To determine how many grams of HCl are needed for the complete reaction with 43.5 grams of MnO₂, we will follow these steps: ### Step 1: Write the balanced chemical equation. The reaction between MnO₂ and HCl can be represented as: \[ \text{MnO}_2 + 4 \text{HCl} \rightarrow \text{MnCl}_2 + 2 \text{H}_2\text{O} + \text{Cl}_2 \] ### Step 2: Determine the molar mass of MnO₂. The molar mass of MnO₂ can be calculated as follows: - Molar mass of Mn = 55 g/mol - Molar mass of O = 16 g/mol - Therefore, molar mass of MnO₂ = 55 + (2 × 16) = 55 + 32 = 87 g/mol ### Step 3: Calculate the number of moles of MnO₂ in 43.5 grams. Using the formula: \[ \text{Number of moles} = \frac{\text{mass (g)}}{\text{molar mass (g/mol)}} \] We can find the number of moles of MnO₂: \[ \text{Number of moles of MnO}_2 = \frac{43.5 \text{ g}}{87 \text{ g/mol}} = 0.5 \text{ moles} \] ### Step 4: Use the stoichiometry of the reaction to find moles of HCl required. From the balanced equation, we see that 1 mole of MnO₂ reacts with 4 moles of HCl.
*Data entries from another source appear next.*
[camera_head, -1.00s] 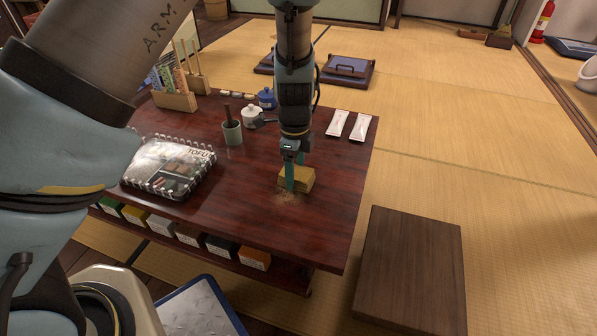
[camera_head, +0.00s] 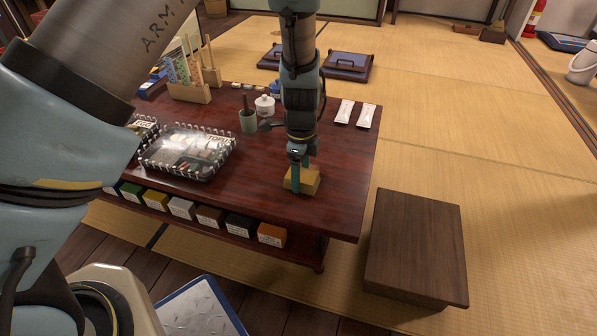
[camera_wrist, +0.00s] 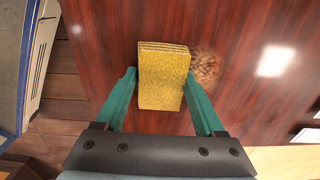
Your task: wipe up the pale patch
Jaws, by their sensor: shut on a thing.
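A yellow sponge block (camera_head: 311,183) is held between the teal fingers of my gripper (camera_head: 300,175), at the near right part of the dark red table (camera_head: 345,205). In the wrist view the sponge (camera_wrist: 163,85) sits between the two fingertips (camera_wrist: 161,75). The pale, speckled brownish patch (camera_wrist: 207,68) lies on the table just right of the sponge there. Its left edge may run under the sponge. In the head view the patch is hidden behind the sponge and gripper. I cannot tell whether the sponge presses on the table.
Several small boxes (camera_head: 210,216) line the shelf below. A low wooden stool (camera_head: 415,245) stands right. The table around the sponge is clear.

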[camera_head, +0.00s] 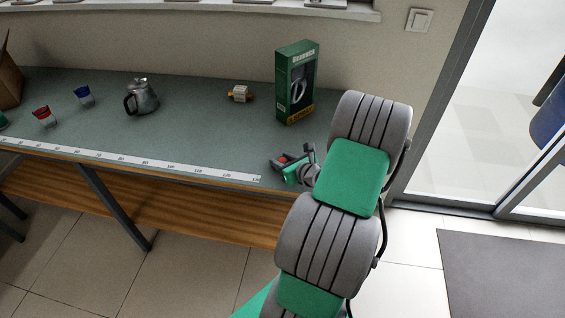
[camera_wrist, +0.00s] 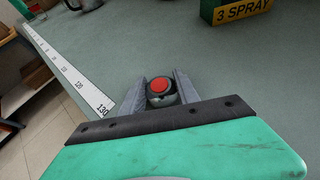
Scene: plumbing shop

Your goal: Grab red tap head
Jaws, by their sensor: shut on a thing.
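A tap head with a round red top (camera_wrist: 160,86) and a grey metallic body sits between the two grey fingers of my gripper (camera_wrist: 160,92) in the wrist view. The fingers touch its sides, so my gripper is shut on it. In the head view, my gripper (camera_head: 285,166) is at the right end of the workbench, past the end of the ruler strip, and a little red of the tap head (camera_head: 281,160) shows there. The lower part of the tap head is hidden by the gripper, and I cannot tell whether it touches the bench.
The bench (camera_head: 200,130) carries a green box (camera_head: 295,85) behind my gripper, a small brass-and-white part (camera_head: 240,93), a metal jug (camera_head: 142,96), a blue-topped part (camera_head: 84,96) and a red-topped part (camera_head: 44,116). A ruler strip (camera_head: 150,163) runs along the front edge. The bench middle is clear.

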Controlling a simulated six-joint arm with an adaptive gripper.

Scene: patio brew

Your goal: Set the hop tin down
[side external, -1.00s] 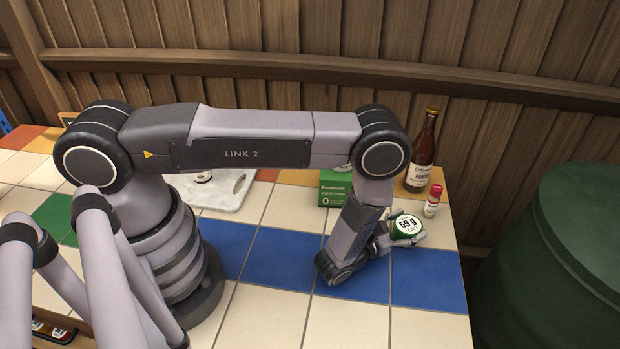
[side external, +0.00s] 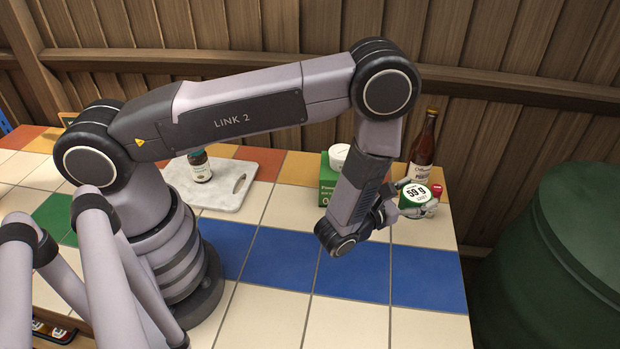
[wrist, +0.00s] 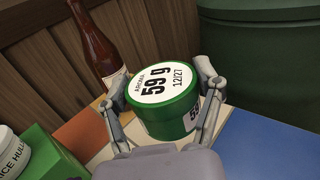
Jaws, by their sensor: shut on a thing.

Therefore, for 0.5 moles of MnO₂: \[ \text{Moles of HCl} = 0.5 \text{ moles MnO}_2 \times 4 \frac{\text{moles HCl}}{\text{mole MnO}_2} = 2 \text{ moles HCl} \] ### Step 5: Calculate the mass of HCl required. The molar mass of HCl is 36.5 g/mol. Thus, the mass of HCl required can be calculated as: \[ \text{Mass of HCl} = \text{moles of HCl} \times \text{molar mass of HCl} \] \[ \text{Mass of HCl} = 2 \text{ moles} \times 36.5 \text{ g/mol} = 73 \text{ g} \] ### Final Answer: Therefore, the mass of HCl needed for the complete reaction with 43.5 grams of MnO₂ is **73 grams**. ---